The somewhat austere room has bench seating and is adorned with big graffiti murals. The area by the window is set aside for live musicians and DJs, the schedule for whom can be found at on Arcadia’s website. There’s also a TV above the bar showing sports, if that’s a draw for you.

Notwithstanding the “YOUR FOOD SHOULDN’T HAVE A FACE” sticker on the men’s room towel dispenser, the vegan menu is a point of pride rather than an occasion for sanctimony at Arcadia. And, as my co-diner pointed out, it’s nice to go for a drink and have something other than the usual assortment of fried/cheesed/salted things thrust at you by way of nutriment. Instead, here you’re presented with the vegan equivalents of burgers (with bacon!), chicken and waffles, tacos, donairs and even seitan ribs in a rainbow of flavours. There’s also popcorn, served with a Clash reference on the menu.

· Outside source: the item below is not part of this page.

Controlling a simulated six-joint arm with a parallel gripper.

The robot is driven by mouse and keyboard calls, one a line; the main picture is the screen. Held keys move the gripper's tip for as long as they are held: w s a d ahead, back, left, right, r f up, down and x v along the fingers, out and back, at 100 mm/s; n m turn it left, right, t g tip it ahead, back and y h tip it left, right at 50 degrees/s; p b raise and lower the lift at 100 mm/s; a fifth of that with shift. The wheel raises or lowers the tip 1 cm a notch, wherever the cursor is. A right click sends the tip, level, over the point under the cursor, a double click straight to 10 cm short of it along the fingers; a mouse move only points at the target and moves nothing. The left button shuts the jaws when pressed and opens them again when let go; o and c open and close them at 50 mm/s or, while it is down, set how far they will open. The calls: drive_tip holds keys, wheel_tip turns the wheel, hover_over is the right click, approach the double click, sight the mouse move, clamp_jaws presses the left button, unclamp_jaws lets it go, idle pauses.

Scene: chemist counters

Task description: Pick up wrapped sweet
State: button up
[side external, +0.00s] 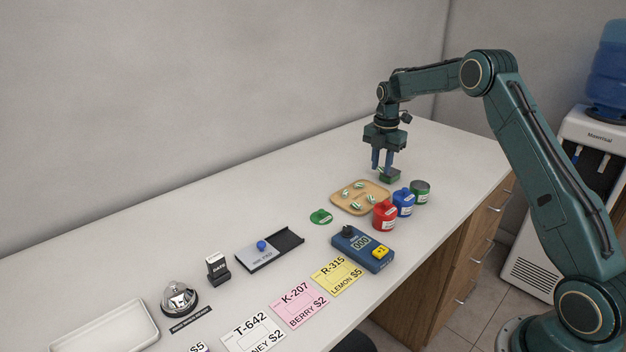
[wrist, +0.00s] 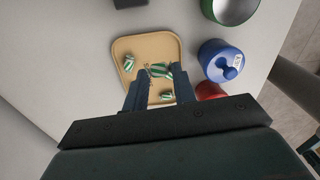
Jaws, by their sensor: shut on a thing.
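My gripper (side external: 382,170) points down above the counter, just behind the tan tray. It is shut on a green-and-white striped wrapped sweet, seen between the fingertips in the wrist view (wrist: 160,70). In the side view the held sweet (side external: 382,172) is small and partly hidden by the fingers. The tan tray (side external: 337,205) holds several similar sweets; one (wrist: 128,63) lies near its left edge in the wrist view, and another (wrist: 167,96) shows beside the right finger.
Red (side external: 384,216), blue (side external: 403,203) and open green (side external: 421,192) jars stand right of the tray. A green lid (side external: 320,216) lies in front of it. A dark green block (side external: 391,177) sits close to the gripper.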

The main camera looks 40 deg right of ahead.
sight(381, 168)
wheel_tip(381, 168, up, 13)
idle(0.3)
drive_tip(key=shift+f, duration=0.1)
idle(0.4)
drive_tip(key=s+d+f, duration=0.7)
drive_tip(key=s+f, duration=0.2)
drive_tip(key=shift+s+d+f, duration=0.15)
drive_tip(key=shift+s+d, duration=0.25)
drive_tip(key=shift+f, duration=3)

Our server, who was not vegan, settled things for me by unhesitatingly plugging the chicken and waffles. Co-diner insisted on something spicy and asked for the Cajun burger, though I questioned the wisdom of ordering the burger without bacon on it. Ravenous and craving something to go with the pints of Yellowhead lager that had been set in front of us—for Arcadia’s taps are dominated by local craft brews—we also asked for the YEG Unite Cakes (though I believe we actually call them green onion cakes).

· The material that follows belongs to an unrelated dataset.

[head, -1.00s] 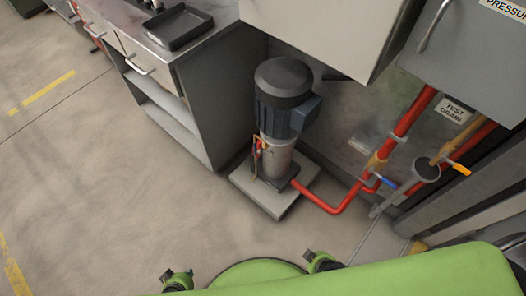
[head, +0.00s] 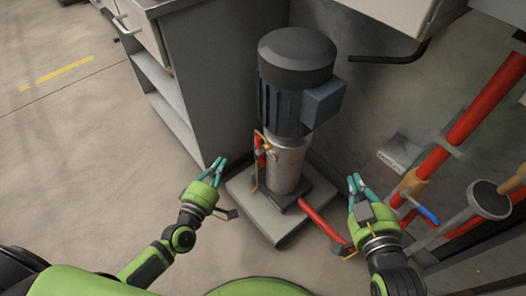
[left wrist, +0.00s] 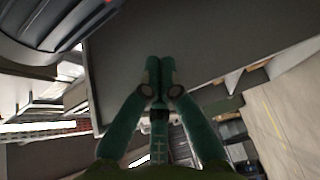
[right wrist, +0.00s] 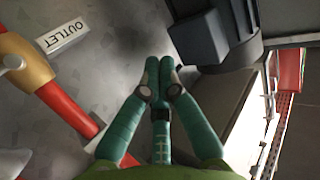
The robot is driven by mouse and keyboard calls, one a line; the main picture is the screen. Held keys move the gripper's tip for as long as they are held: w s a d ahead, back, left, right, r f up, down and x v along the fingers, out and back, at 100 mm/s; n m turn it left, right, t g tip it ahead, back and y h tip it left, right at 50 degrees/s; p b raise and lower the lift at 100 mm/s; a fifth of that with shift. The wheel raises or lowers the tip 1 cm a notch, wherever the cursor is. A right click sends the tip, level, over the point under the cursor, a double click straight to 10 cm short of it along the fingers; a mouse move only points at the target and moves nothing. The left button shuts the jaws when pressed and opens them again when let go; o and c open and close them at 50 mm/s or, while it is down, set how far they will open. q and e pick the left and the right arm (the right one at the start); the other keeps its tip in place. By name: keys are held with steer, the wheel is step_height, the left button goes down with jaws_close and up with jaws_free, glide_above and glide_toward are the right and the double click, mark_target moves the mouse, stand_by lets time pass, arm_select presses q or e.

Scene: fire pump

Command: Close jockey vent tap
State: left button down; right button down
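The jockey pump (head: 290,110) stands upright on a pale square base, with a dark motor on top and a silver lower casing. A small red fitting with thin brass tubing (head: 260,158), apparently the vent tap, is on the casing's left side; its handle position is too small to tell. My left gripper (head: 221,163) is shut and empty, left of the fitting and apart from it. In the left wrist view its fingertips (left wrist: 160,64) meet, and the dark motor is at upper left. My right gripper (head: 355,180) is shut and empty, right of the pump; its fingertips (right wrist: 160,64) meet.
A grey cabinet (head: 168,105) stands close behind and left of the pump. Red pipework (head: 470,120) with a blue-handled valve (head: 428,215) is at the right. An OUTLET sign (right wrist: 68,34) shows in the right wrist view. The floor (head: 90,140) at left is clear.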

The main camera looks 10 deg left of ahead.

Those three cakes were boastfully “not fried!” Unfortunately, they were probably the weak link of the meal as they weren’t particularly well-imbued with green onion; they’d been nicely crisped on the edges but were otherwise a little doughy in consistency and a touch monotonous, leading one to rely too heavily on the provided sriracha and, subsequently, not be able to taste anything but burning.

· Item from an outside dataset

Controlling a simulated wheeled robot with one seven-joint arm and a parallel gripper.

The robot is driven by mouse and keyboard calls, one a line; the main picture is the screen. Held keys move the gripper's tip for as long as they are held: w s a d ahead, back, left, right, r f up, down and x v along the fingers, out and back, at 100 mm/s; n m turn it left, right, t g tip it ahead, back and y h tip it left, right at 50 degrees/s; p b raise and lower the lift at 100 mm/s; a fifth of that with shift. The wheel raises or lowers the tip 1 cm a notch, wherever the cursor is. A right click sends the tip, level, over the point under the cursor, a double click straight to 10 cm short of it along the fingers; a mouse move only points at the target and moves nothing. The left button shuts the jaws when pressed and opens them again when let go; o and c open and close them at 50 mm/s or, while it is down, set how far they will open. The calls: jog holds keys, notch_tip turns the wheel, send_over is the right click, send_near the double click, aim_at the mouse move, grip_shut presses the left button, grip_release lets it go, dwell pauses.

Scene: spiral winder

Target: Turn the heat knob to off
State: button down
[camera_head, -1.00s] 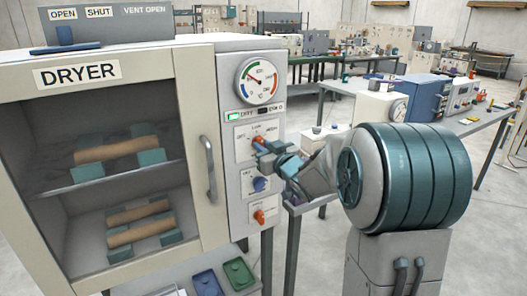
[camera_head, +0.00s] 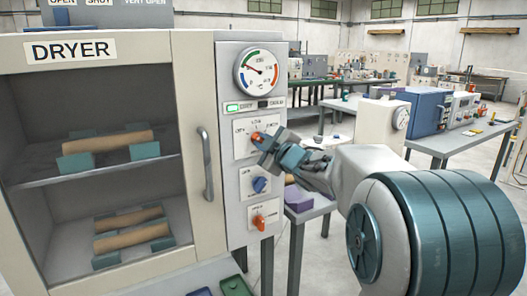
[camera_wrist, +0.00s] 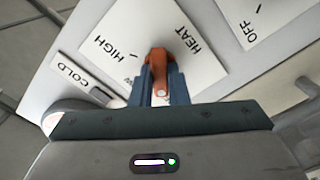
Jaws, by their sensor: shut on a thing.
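The heat knob is the top orange knob (camera_head: 257,136) on the control strip at the right of the dryer (camera_head: 190,45). It also shows in the wrist view (camera_wrist: 158,62), in front of a white plate reading HEAT and HIGH. My gripper (camera_head: 266,145) is shut on the knob, with a blue-grey finger on each side of it in the wrist view (camera_wrist: 163,86). The fingers and palm hide part of the plate and its lower lettering. The knob's exact setting is hard to read.
Below the heat knob are a blue knob (camera_head: 260,185) and another orange knob (camera_head: 260,221). A round gauge (camera_head: 260,71) and a green light (camera_head: 232,107) are above. The door handle (camera_head: 207,163) stands out to the left. A purple box (camera_head: 300,199) is on a table to the right.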

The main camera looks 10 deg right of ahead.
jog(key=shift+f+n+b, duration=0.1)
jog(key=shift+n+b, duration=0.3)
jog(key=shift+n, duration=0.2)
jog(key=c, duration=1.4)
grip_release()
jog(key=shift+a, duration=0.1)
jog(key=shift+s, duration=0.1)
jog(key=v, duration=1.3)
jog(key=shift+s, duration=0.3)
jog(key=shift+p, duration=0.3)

Co-diner was quite taken with her Cajun burger, an ample seasoned chickpea patty topped with red pepper strips, corn and spicy salsa. She would have liked the slaw a tad sweeter, but approved of the shreds of red and green cabbage and carrots that comprised it. The waffle component of my entrée was surprisingly savoury, flavoured with sundried tomato and basil, and invested with crispy chunks of coconut bacon made by the geniuses who run the Sailin’ On food truck. On their own terms, the waffles were tasty, if a bit spongy. The steakhouse-fry-sized strips of not-chicken, baked in spiced breading, were a pleasing balance of crunchy and supple. They also tasted better with the side of syrup (with something butter-flavoured stirred in) than the waffles did.

I’m going to guess that Arcadia is still a work in progress—in fact, a chalkboard near the bar promises the addition of a brunch menu in the near future—but I’m optimistic that the friendly nook will nail down its strengths forthwith. I was certainly pleased enough with my experience, not least because the tab was under $40 all in, to keep it on my list of worthy watering holes along 124th.

Arcadia Bar
10988 – 124 Street


1 Comment

  • Hey Scott,
    Always enjoy your reviews… just thought you should know that Arcadia’s kitchen equipment consists of 2 over-sized Costco toaster ovens, a one burner induction-top (that is not used during service), a waffle iron and an air-pop popcorn maker. No stove-top or hood-vent, no deep fryer. No ability to sautee, or properly fry green onion cakes. Seriously, I can send you pictures. Just sayin’.